The Saturday, Dec. 3, meeting was billed as a listening session with state Rep. George Fontaine, state Sen. Roz Baker and Maui County Councilman Don Couch before the Jan. 18 start of the next state legislative session. And for the 17 community members who attended the Town Hall meeting at Kihei Charter School, it provided an opportunity to speak their minds on a sunny December morning.
Richard Moss wanted to know if the issue of taxing public employee pensions would come back around in the upcoming session of the legislature.
Sen. Baker said she did not expect Gov. Neil Abercrombie to reintroduce the bill. "It was soundly defeated," she said. "I voted against it, and so did George [Fontaine] on the other side."
State Rep.George Fontaine (center) said he plans to introduce legislation that would add a fiscal note to any bill before it passes. The provision would require a report on what it would cost or save the state. Seated with him are state Sen. Roz Baker and Maui County Councilman Don Couch.
Rep. Fontaine concurred, saying, "Citizen participation was key to the defeat of the proposal last year in the House If there had been silence, it may have passed," he said.
Cheryl Zarro raised questions about the cost of land acquisition for the Department of Education (DOE) High School in Kihei.
Fontaine reported that he had been told the cost would be $120 million for the overall school, including purchase of the land, but that cost would be spread over 20 years.
Land acquisition for Kihei High School would be finalized at the end of year or in January 2012, Baker said. Fontaine noted that he anticipated the Environmental Impact Statement (EIS) to be approved in June or July of next year.
According to Baker, the cost of the high school is being affected because there is no infrastructure, the site is on a grade, and there is no sewer, among other challenges.
"The other problem is the county will not guarantee water for the Kihei High School," said Fontaine. While he said he is trying to get some sort of guarantee that there will be water, he is being told, "Don't worry about it."
In response, Couch commented that the law commonly referred to as the "Show Me the Water" ordinance is currently in the Maui County Council's Water Resources Committee. "The committee is looking at tweaking the bill, then sun-setting it in two years," Couch said.
Joan Martin, who lives in the Pi'ilani Gardens apartment complex near the Kihei Roundabout, asked when that traffic flow project would be completed.
Couch was pleased to announce the roundabout is ahead of schedule, and he hoped it would be completed in March or April-four to five months before the first proposed completion date of August.

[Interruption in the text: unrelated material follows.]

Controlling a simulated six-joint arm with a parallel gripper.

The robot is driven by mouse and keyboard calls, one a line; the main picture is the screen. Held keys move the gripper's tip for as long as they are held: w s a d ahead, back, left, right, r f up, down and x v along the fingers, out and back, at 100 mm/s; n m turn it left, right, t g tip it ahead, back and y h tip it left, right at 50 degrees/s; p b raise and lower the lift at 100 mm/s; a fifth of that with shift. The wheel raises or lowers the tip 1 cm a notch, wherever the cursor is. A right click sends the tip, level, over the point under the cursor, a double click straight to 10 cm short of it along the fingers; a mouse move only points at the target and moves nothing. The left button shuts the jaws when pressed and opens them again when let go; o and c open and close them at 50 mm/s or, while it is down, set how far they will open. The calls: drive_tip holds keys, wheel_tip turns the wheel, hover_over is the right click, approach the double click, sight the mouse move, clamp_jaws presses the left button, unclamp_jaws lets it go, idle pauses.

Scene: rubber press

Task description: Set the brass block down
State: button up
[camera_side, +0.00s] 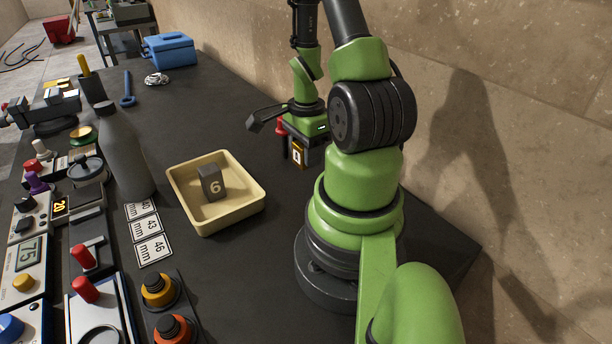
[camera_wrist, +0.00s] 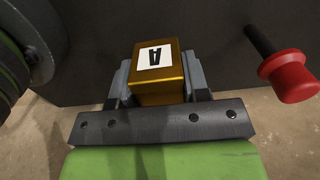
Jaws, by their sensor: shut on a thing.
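The brass block (camera_side: 298,156) is beneath my gripper (camera_side: 302,143) on the far right part of the dark table in the side view. In the wrist view, the brass block (camera_wrist: 172,88) is gold with a white label marked A, and it sits between the two grey jaws of my gripper (camera_wrist: 160,84). The jaws are shut on its sides. The block looks close to the table surface, but I cannot tell whether its base touches it.
A red-topped dark peg (camera_side: 281,128) stands close to the left of the block; the wrist view shows it too (camera_wrist: 290,75). A cream tray (camera_side: 240,217) holds a dark block marked 6 (camera_side: 212,183). A grey bottle (camera_side: 124,150) and several controls line the left.

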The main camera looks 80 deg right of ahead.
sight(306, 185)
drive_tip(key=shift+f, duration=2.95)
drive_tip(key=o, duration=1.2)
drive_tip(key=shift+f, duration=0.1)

There was also good news on the fiscal side. Baker reported that the state had recently sold $1.4 billion in state bonds with 40 percent of the buyers being from within from the state and that the bond-rating agency Standard & Poor's had given Hawai'i an AA rating.
"This [the bond sale] shows that people in the state and investors have confidence in the state," she said. "It tells us that we can move forward even in this tough economy and we are in a good fiscal position."
Fontaine agreed and said he was "happy we are in good fiscal situation, but we still need to be cautious." He plans to introduce legislation that would add a fiscal note to any bill before it passes, requiring a report on what it would cost or save the state.
Hot button issues included vacation rentals and the placement of Maui Electric Company (MECO) power poles along Pi'ilani Highway.
Baker said that MECO was planning to hold a community meeting to "discuss alternative designs for the project" on Tuesday, Dec. 13, from 7 to 9 p.m. in the Kamali'i Elementary School Cafeteria.
Couch said that when it came to short-term rentals, "We're having a discussion on where to allow them and where not to allow them."
"We are working to make it really easy to get rid of the illegal transient vacation rentals," he said. "We are changing the rules to be succinct and easy to enforce."
The Town Hall meeting ended at 10:30 a.m. Then, for most of those in attendance, it was off to the Pi'ilani Shopping Center for an educational demonstration on how to navigate the roundabout and to talk story with Maui County Mayor Alan Arakawa.